Paglia has had little time for the dynamics of Hillary-styled feminism, which she regards as a Gloria Steinem notion of “blame-men-first feminism, which defines women as perpetual victims requiring government protections.” The candidate has come across at times as “impatient” even “patronizing” in her “tone about men”, something which limits appeal.
Unsurprisingly, Steinem has pinned her own colours to the mast, and they are not favourable to Sanders. In a Friday interview with Bill Maher, taking a dump on young women’s motivations to even be politically active, let alone vote for Sanders, seemed to be in vogue. “When you’re young, you’re thinking: ‘Where are the boys?
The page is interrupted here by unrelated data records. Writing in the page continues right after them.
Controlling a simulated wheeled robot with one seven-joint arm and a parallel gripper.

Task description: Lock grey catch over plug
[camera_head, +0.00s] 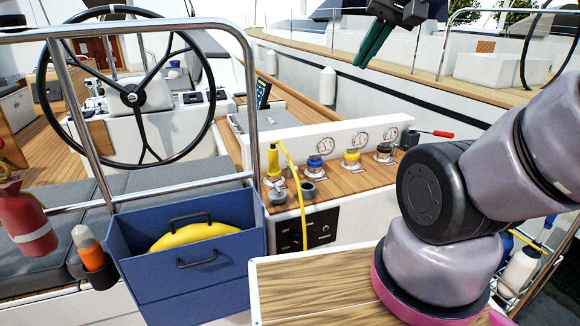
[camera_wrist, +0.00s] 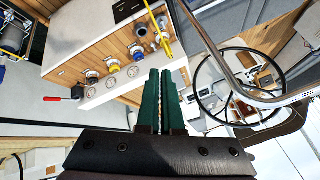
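The yellow plug (camera_head: 273,160) stands upright in the leftmost socket of the wooden panel, with a yellow cable (camera_head: 297,190) arching from its top. Grey metal parts (camera_head: 277,195) sit at its base; I cannot tell from here how the grey catch lies. My gripper (camera_head: 372,45) is high above and behind the panel, well apart from the plug. Its dark green fingers (camera_wrist: 161,72) lie together with nothing between them.
Blue (camera_head: 316,163), yellow (camera_head: 351,157) and dark (camera_head: 384,151) capped sockets stand right of the plug, before gauges (camera_head: 325,146). A red-handled lever (camera_head: 440,134) is at the right end. A blue box (camera_head: 190,270) and steel rail (camera_head: 247,100) stand at left. The air above the panel is clear.

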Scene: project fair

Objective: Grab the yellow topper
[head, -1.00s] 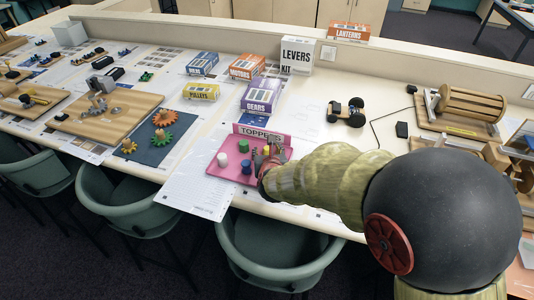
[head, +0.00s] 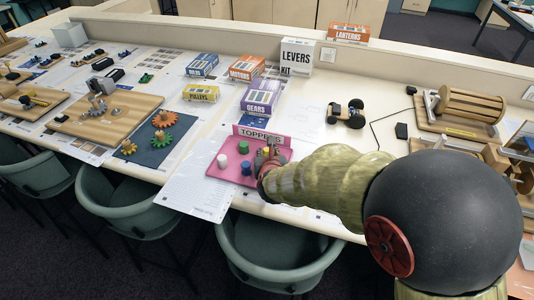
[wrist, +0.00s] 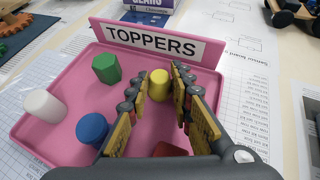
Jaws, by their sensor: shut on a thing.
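The yellow topper (wrist: 159,86) is a small cylinder standing upright on the pink tray (wrist: 62,149) in the wrist view. My gripper (wrist: 157,79) is shut on it, with one fingertip on each side. In the head view my gripper (head: 266,152) reaches down at the tray's right part, and only a bit of yellow shows between the fingers. The tray's back edge carries a "TOPPERS" sign (wrist: 154,43).
On the tray stand a green topper (wrist: 106,68), a white topper (wrist: 45,106) and a blue topper (wrist: 92,129), left of my fingers. A red topper (wrist: 169,150) lies partly hidden under my gripper. The gears box (head: 260,97) stands behind the sign.

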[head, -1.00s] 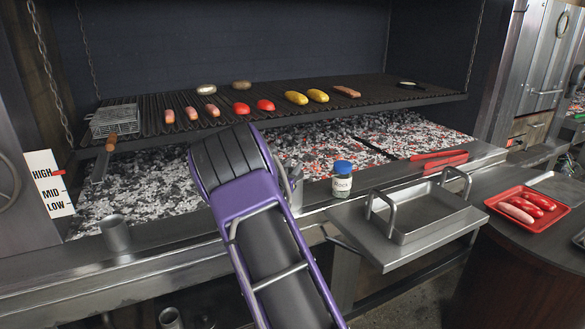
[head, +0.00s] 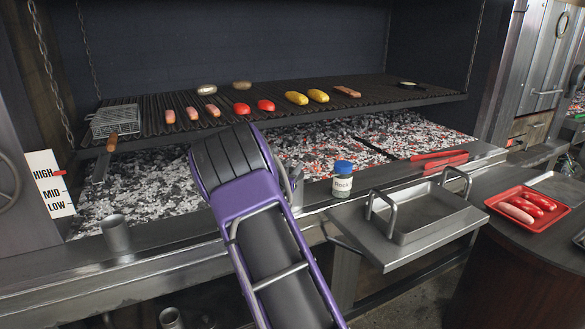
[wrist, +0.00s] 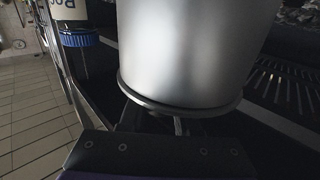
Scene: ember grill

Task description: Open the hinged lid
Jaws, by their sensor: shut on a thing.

The boys are with Bernie.” Yes, it’s all about mating, the pheromone count and the erotic moment.
Such comments did return to haunt her. “In a case of talk-show Interruptus, I misspoke on the Bill Maher show recently, and apologize for what’s been misinterpreted as implying young women aren’t serious in their politics.”
Even husband and former President Bill Clinton has decided, in a gesture of awkward ridiculousness, to use a misogynist card to favour his wife’s chances. This is where politics moves into farcical gear, a discordant register. He did his utmost best in Iowa to link Sanders to the “Bernie Bro” grouping which has trolled female Clinton supporters with claims of “voting with their vaginas”. Somewhat ironically his wife’s campaign has done little to dissuade the theoretical basis of that assumption.
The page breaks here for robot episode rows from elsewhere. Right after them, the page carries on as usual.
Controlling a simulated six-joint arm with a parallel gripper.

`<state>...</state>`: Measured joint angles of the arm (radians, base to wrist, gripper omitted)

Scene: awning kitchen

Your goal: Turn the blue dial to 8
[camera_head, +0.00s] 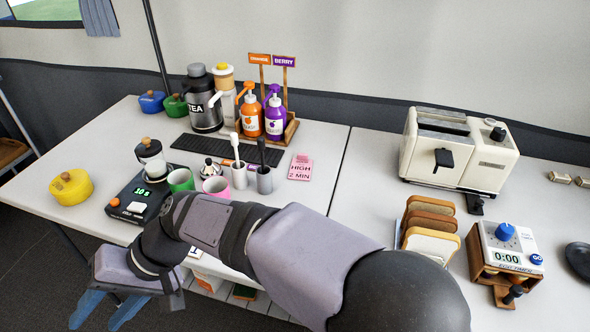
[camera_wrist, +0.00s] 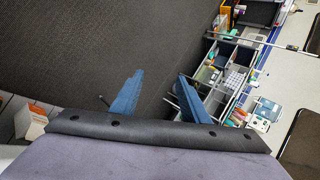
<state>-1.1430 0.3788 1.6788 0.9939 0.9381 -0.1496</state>
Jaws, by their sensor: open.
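The blue dial (camera_head: 505,231) sits on top of a white and wooden timer box (camera_head: 508,250) at the right in the head view. The box has a display reading 0:00 and a round blue GO button (camera_head: 536,260). The numbers around the dial are too small to read. My gripper (camera_head: 107,312) is at the lower left, past the table's front edge, far from the dial. Its blue fingers are apart and empty; they also show in the wrist view (camera_wrist: 158,92), over the dark floor. The dial is not in the wrist view.
A toast rack with bread slices (camera_head: 431,228) stands just left of the timer, and a cream toaster (camera_head: 455,150) behind it. A dark round object (camera_head: 579,260) lies right of it. Cups, a scale (camera_head: 140,198) and pump bottles crowd the left table. My arm crosses the front middle.

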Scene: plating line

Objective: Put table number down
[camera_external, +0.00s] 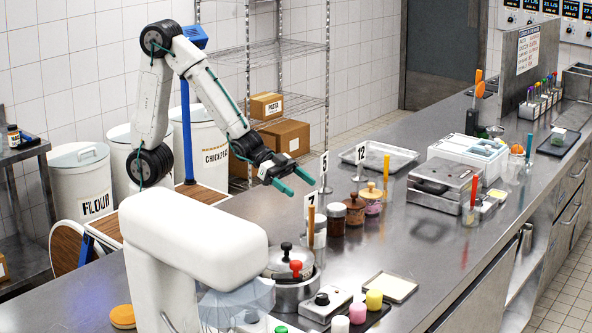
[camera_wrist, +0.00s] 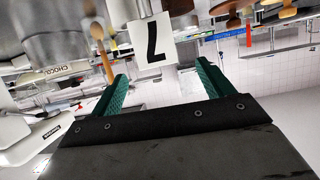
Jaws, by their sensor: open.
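Three white table number cards on thin stands show in the external view: the 7 card (camera_external: 311,203), the 5 card (camera_external: 324,163) and the 12 card (camera_external: 361,154). The 5 and 12 stand upright on the counter; the base of the 7 is hidden among jars and a wooden handle. My gripper (camera_external: 293,181) is above the counter, with its teal fingers apart and empty. In the wrist view, the 7 card (camera_wrist: 153,40) lies just beyond and between the fingertips of my gripper (camera_wrist: 163,73), apart from both.
The steel counter (camera_external: 420,235) has bare room right of the jars (camera_external: 355,209). An empty metal tray (camera_external: 392,158) lies behind the numbers. A grey appliance (camera_external: 442,181) stands to the right.

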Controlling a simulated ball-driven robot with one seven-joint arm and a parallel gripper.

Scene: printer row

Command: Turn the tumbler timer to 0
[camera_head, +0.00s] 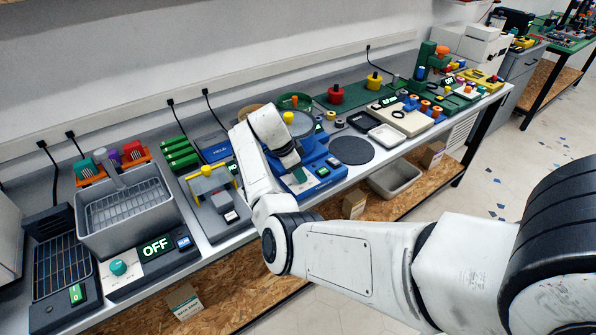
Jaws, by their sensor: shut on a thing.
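The blue tumbler (334,180) stands near the bench's front edge in the middle of the head view, with a small lit display (322,172) on its front panel. The knob's pointer and scale cannot be read from here.
Left of my wrist stands a grey device with a yellow handle (208,170). Farther left is a grey tank (130,222) with a teal knob (118,267) and an OFF display (156,246). A dark round plate (352,150) lies to the right.
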Clinton’s tactical thinking has proven distinctly totalitarian in flavour. It presupposes a lack of thought on the part of voters, and determines that anyone who is a woman (the wonders of gender politics come full circle) cannot, by the Albright-Steinem code vote for anyone other than Clinton. This is a neat, and gruesome defanging of ideas, supplanting it with the most sinister one of all: that gender is excusing in its form, providing a shield against valid criticisms of credentials.
This is logic that carries across. Will there be, asks Frank Bruni, a “special place in hell” for him if, as a gay man, he did not support a hypothetical openly gay presidential candidate? This is diktat masquerading as reason.